Grand film fantastique, La dernière vague malmène son spectateur en multipliant les niveaux de lecture, sans jamais être explicite. Peter Weir signe donc une œuvre atmosphérique, à la puissance d’évocation remarquable.
Synopsis : En quelques jours, l’Australie est frappée par plusieurs phénomènes atmosphériques étranges. Le jeune avocat David Burton doit assurer la défense de cinq aborigènes accusés du meurtre de l’un des leurs. Très vite, il acquiert la conviction qu’il s’agit non seulement d’un crime rituel, mais aussi que ce crime a un lien avec les perturbations climatiques que connaît le pays…
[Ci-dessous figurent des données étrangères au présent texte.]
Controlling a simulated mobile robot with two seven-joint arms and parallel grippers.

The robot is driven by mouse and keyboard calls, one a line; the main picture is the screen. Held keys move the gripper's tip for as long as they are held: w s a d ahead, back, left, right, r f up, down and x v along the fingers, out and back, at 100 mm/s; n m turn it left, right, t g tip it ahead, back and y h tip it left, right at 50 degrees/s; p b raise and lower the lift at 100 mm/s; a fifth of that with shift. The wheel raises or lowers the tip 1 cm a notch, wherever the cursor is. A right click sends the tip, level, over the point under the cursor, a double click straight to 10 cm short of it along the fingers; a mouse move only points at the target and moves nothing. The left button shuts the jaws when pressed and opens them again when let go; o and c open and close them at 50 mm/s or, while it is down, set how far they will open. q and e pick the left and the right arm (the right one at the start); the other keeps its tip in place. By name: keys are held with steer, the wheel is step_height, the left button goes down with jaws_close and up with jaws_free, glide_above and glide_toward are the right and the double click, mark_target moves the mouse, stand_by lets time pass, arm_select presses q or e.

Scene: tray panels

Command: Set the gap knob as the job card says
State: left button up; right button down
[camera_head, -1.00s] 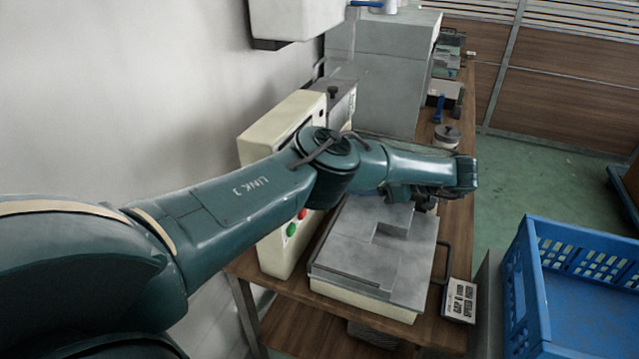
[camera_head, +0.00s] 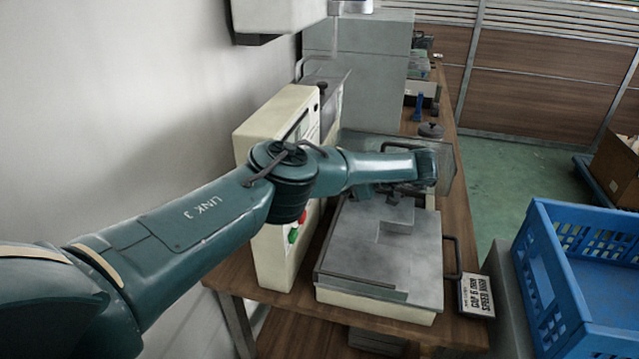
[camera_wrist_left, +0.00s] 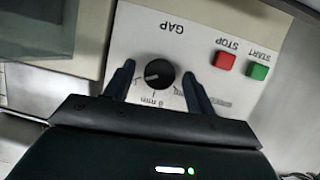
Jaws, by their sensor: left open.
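The black gap knob (camera_wrist_left: 160,74) sits on a pale panel (camera_wrist_left: 150,28) in the left wrist view, under the upside-down word GAP. A light pointer mark on the knob points toward picture left. Small scale marks around it are too blurred to read fully. My left gripper (camera_wrist_left: 158,78) is open, one finger on each side of the knob, with visible room at both sides. In the head view my arm hides the knob and the fingers. The job card (camera_head: 476,296) lies at the bench's front right; it seems to read GAP 6 MM, SPEED HIGH. My right gripper is out of view.
A red STOP button (camera_wrist_left: 224,61) and a green START button (camera_wrist_left: 258,71) are right of the knob. A grey machine bed (camera_head: 375,250) with a side handle (camera_head: 452,257) lies below my arm. A blue crate (camera_head: 540,280) stands at the right.

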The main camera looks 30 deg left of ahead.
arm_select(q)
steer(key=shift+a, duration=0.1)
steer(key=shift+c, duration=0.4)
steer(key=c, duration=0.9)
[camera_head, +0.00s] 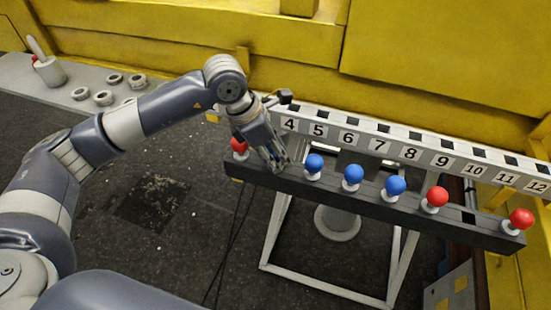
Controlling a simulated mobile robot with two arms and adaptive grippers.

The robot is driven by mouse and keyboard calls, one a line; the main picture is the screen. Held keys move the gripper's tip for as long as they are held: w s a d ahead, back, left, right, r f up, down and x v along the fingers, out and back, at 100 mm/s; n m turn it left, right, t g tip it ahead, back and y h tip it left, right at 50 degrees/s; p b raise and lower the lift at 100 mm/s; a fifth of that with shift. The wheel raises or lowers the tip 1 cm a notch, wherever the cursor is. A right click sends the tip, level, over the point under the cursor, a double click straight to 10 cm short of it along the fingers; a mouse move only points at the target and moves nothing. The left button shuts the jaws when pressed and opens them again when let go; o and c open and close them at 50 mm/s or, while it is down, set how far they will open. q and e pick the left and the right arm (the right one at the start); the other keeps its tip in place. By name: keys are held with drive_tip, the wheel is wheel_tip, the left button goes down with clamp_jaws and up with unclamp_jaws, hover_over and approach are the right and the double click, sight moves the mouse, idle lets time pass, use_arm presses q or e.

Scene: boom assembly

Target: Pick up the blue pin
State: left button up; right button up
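Three blue pins with round heads and white collars stand upright in the dark bar (378,205): a left one (314,162), a middle one (353,173) and a right one (395,186). My left gripper (276,160) points down at the bar, just left of the left blue pin and right of a red pin (239,145). A small gap shows between the gripper and the left blue pin. Its fingers are small and seen from the side, so their opening and anything between them cannot be made out. My right gripper is not in view.
Two more red pins (436,196) (521,218) stand at the bar's right. A white rack (400,150) with numbered slots runs behind the bar. A yellow wall (200,35) rises behind. A grey shelf (60,85) with rings and a cup is at the left.

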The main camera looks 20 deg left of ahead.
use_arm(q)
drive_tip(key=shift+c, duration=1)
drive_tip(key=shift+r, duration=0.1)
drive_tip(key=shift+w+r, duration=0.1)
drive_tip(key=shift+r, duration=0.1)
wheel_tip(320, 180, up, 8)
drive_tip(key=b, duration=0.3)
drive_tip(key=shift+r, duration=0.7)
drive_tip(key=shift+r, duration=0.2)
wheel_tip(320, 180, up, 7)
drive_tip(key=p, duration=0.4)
Peter Weir creuse la thématique d’un monde à double fond
Critique : Porté par l’excellent accueil critique réservé à son Pique-nique à Hanging Rock (1975), le réalisateur Peter Weir a convaincu une grande partie de l’équipe technique et artistique de rempiler pour un nouveau film fantastique. Puisque Peter Weir a déjà expérimenté avec succès une forme de fantastique épurée et métaphorique, il remet le couvert avec La dernière vague (1977) qui pousse la logique du précédent opus à son point ultime. Selon Peter Weir, il est inutile de mâcher le travail du spectateur et de donner donc des explications sur ce qui se déroule à l’écran. Finalement, Weir préfère suggérer que montrer.
Ainsi, dans La dernière vague, Peter Weir pose les bases d’un monde en déliquescence par le biais de séquences anodines qu’il parvient à rendre anxiogènes. Dès l’introduction, il fait tomber sur des écoliers une pluie de grêlons venue de nulle part, alors même que le ciel demeure d’un bleu immaculé. Sans chercher à donner d’explication sur cet étrange phénomène, Weir va multiplier les petits dérapages par rapport au réel, nous faisant ainsi ressentir l’existence d’un monde parallèle, d’une réalité qui serait à double fond.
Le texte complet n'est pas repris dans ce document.